Government fighter Ahmed al-Masalati from Misrata said he was there. He said Gaddafi's convoy escaped at 6:30 am and went around a roundabout and came under fire from government forces.
"They were trapped in these positions," he said, pointing to the field. "At 8:15 a NATO jet came in, a Mirage. It shot at the group of 11 cars then made another pass and shot at other group at the north end who were held up in seven cars."
That account was confirmed by a Gaddafi prisoner on Friday, Jibril Abu Shnaf, who was captured not far from the convoy.
"I was cooking for the other guys, when all of a sudden they came in and said 'come on, we're leaving'. I got in a civilian car and joined the end of the convoy. We tried to escape along the coast road. But we came under heavy fire, so we tried another way," he told Reuters while in custody in the town of Sirte.
When the air strike came in the convoy had already stopped "but I don't know why, I was just following the others," he said. "Then the only thing I saw was dead bodies all around, dust and debris. It went dark," Shnaf said.
"I saw this guy running," he said, gesturing toward one other prisoner besides him, "and I just followed him. I had no idea Muammar was with us until they (his captors) told us."
Gaddafi himself escaped the carnage.
Mansour Daou, leader of Gaddafi's personal bodyguards, was with the ousted leader shortly before he died. He told al Arabiya television that after the air strike the survivors had "split into groups and each group went its own way."
Gaddafi and a handful of his men appeared to have made their way through a stand of trees and taken refuge in the two drainage pipes under the highway.
But NTC fighters were hot on their tail.
"I was with Gaddafi and Abu Bakr Younis Jabr and about four volunteer soldiers," Daou said, adding he had not witnessed his leader's death because he had fallen unconscious after being wounded in the back by a shell explosion.
"MY MASTER IS HERE"
Government fighter Saleem Bakeer said he was there. Other NTC militiamen who also said they were present and, separately interviewed in different locations, all named each other as also having been at the scene and their stories matched closely. One man had what he said was Gaddafi's golden gun.
"At first we fired at them with anti-aircraft guns, but it was no use," said Bakeer, while being feted by his comrades near the road and the drainage pipes. "Then we went in on foot.
"One of Gaddafi's men came out waving his rifle in the air and shouting surrender, but as soon as he saw my face he started shooting at me," he told Reuters.
"Then I think Gaddafi must have told them to stop. 'My master is here, my master is here', he said, 'Muammar Gaddafi is here and he is wounded'," said Bakeer.

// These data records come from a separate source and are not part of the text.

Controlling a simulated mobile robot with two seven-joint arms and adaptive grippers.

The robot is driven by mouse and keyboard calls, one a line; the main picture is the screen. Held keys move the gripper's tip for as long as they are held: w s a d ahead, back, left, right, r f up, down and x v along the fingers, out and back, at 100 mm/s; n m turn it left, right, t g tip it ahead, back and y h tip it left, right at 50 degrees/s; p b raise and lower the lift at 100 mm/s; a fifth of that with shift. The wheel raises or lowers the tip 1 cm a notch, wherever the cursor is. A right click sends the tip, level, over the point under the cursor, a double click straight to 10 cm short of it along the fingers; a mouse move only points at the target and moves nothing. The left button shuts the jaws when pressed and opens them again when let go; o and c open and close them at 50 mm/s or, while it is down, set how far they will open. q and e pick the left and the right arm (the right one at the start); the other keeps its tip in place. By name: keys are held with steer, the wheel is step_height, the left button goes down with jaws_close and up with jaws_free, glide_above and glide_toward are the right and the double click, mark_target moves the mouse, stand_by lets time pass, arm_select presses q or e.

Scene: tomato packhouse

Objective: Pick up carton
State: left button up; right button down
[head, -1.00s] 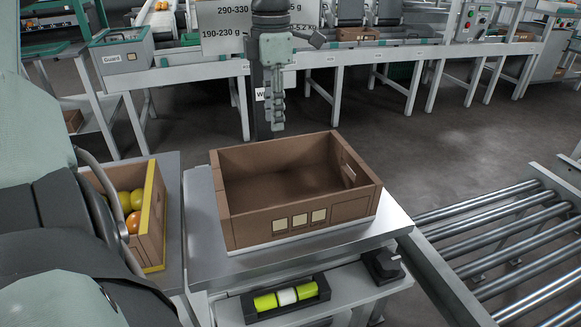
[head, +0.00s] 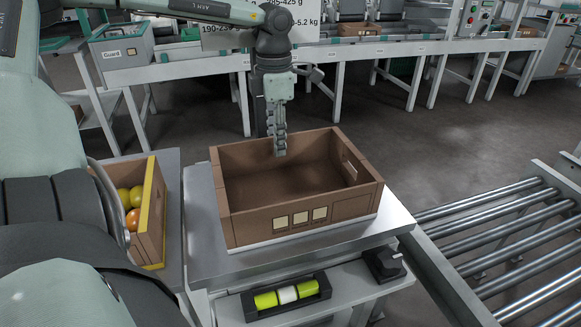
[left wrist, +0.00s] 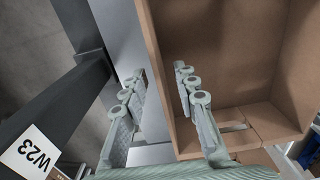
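The carton (head: 250,226) is an empty brown open-top box with pale squares on its front wall. It rests level on a grey metal platform (head: 203,238) in the middle of the head view. My left gripper (head: 280,150) points down at the carton's far wall, its fingertips overlapping the top of that wall in the head view. In the left wrist view the gripper (left wrist: 158,75) is open, with one finger outside the carton (left wrist: 270,70) and one over its inside. The rim lies between them, and contact is not clear. My right gripper is not in view.
A second carton (head: 150,225) holding yellow and orange tomatoes stands at left. A roller conveyor (head: 500,240) runs at right. A dark post with a W23 label (left wrist: 35,158) stands near the gripper.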

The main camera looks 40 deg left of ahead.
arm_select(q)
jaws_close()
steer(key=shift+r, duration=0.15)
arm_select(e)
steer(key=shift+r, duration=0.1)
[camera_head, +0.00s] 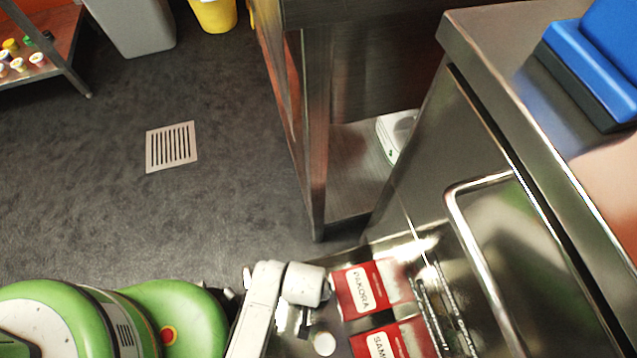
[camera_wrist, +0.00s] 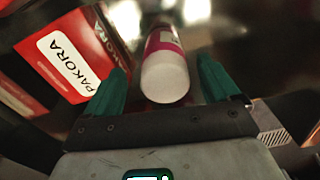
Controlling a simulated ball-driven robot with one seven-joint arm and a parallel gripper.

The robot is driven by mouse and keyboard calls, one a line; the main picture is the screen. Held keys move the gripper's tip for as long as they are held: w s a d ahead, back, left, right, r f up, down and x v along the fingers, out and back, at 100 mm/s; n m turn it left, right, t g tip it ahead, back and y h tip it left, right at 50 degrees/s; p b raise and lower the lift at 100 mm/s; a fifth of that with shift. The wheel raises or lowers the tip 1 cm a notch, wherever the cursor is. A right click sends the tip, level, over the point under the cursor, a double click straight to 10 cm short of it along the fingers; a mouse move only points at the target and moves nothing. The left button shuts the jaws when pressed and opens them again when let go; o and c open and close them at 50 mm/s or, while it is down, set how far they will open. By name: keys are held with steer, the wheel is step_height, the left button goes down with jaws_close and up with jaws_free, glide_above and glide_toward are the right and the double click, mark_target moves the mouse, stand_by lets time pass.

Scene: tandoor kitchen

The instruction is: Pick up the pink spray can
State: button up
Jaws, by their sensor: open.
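The pink spray can (camera_wrist: 163,47) shows in the wrist view with its pale, rounded end (camera_wrist: 165,83) toward my wrist camera. The rest of it runs away from me. My gripper (camera_wrist: 161,66) is open, with one green finger on each side of the can. A gap shows on both sides. I cannot tell how deep the can sits between the fingers. In the head view I cannot make out the can or my fingers for certain.
Red PAKORA boxes (camera_head: 362,291) stand close by on a shiny metal surface; one (camera_wrist: 72,62) is left of my gripper in the wrist view. A metal cabinet with a handle (camera_head: 455,205) is at the right. The dark floor (camera_head: 110,210) at left is mostly clear.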

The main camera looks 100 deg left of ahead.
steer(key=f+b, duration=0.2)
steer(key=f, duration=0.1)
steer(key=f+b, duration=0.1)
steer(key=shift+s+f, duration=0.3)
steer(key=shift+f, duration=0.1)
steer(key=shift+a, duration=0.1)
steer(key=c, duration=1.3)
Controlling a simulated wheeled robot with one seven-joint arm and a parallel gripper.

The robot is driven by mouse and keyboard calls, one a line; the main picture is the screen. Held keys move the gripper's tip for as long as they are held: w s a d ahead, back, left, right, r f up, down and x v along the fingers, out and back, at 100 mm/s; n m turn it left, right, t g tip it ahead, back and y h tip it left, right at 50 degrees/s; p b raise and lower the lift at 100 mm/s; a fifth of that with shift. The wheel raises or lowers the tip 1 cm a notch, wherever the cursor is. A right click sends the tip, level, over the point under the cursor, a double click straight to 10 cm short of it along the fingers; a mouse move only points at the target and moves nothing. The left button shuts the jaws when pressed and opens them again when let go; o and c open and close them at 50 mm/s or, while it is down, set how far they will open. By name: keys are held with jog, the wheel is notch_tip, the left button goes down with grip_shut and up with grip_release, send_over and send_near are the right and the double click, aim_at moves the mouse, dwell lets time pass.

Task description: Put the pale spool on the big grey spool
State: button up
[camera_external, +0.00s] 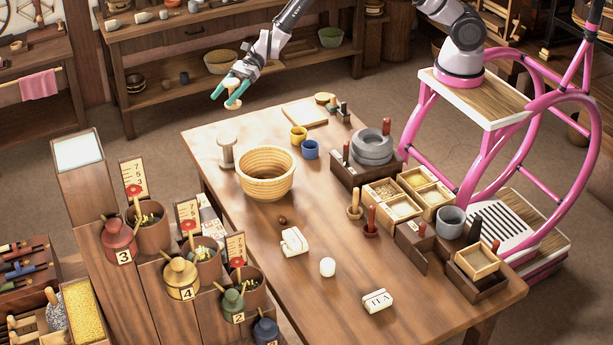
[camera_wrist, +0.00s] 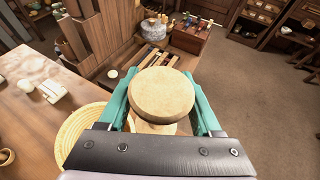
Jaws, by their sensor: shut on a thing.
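The pale spool (camera_external: 233,84) is held upright between the teal fingers of my gripper (camera_external: 224,97), up in the air over the far left corner of the table. In the wrist view the round top of the pale spool (camera_wrist: 162,94) fills the space between my fingers. The big grey spool (camera_external: 227,154) stands upright on the table near its left edge, below the held spool and apart from it. In the wrist view I cannot make out the grey spool; the held spool may cover it.
A woven basket (camera_external: 265,174) stands close to the grey spool's right; its rim also shows in the wrist view (camera_wrist: 72,134). Yellow (camera_external: 298,134) and blue (camera_external: 310,150) cups stand farther right. Stepped wooden stands with numbered jars (camera_external: 119,240) are at the left.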

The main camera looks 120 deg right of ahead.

"We went in and brought Gaddafi out. He was saying 'what's wrong? What's wrong? What's going on?'. Then we took him and put him in the car," Bakeer said.
At the time of his capture, Gaddafi was already wounded with gunshots to his leg and to his back, Bakeer said.
One of the others who said he took part in the capture of the man who ruled Libya for 42 years said Gaddafi was shot and wounded at the last minute by one of his own men.
"One of Muammar Gaddafi's guards shot him in the chest," said Omran Jouma Shawan.
There were also other versions of events. NTC official Abdel Majid Mlegta told Reuters Gaddafi had been finally cornered in a compound in Sirte after hours of fighting, and wounded in a gun battle with NTC forces.
DECAPITATED
He said Gaddafi kept repeating "What is the matter? What's going on? What do you want?" and resisted as NTC fighters seized him. He added that Gaddafi died of his wounds as he was being transported in an ambulance.
"He was bleeding from his stomach. It took a long time to transport him. He bled to death (in the ambulance)," he said.
Another NTC official, speaking to Reuters anonymously, gave a violent account of Gaddafi's death: "They (NTC fighters) beat him very harshly and then they killed him. This is a war."
Some video footage showed what appeared to be Gaddafi's lifeless body being loaded into an ambulance in Sirte.
Fallen electricity cables partially covered the entrance to the drainage pipes and the bodies of three men, apparently Gaddafi bodyguards lay at the entrance to one end, one in shorts probably due to a bandaged wound on his leg.
Four more bodies lay at the other end of the pipes. All black men, one had his brains blown out, another man had been decapitated, his dreadlocked head lying beside his torso.
Army chief Jabr was also captured alive, Bakeer said, but NTC officials later announced he was also dead.
Joyous government fighters fired their weapons in the air, shouted "Allahu Akbar" and posed for pictures. Others wrote graffiti on the concrete parapets of the highway. One said simply: "Gaddafi was captured here."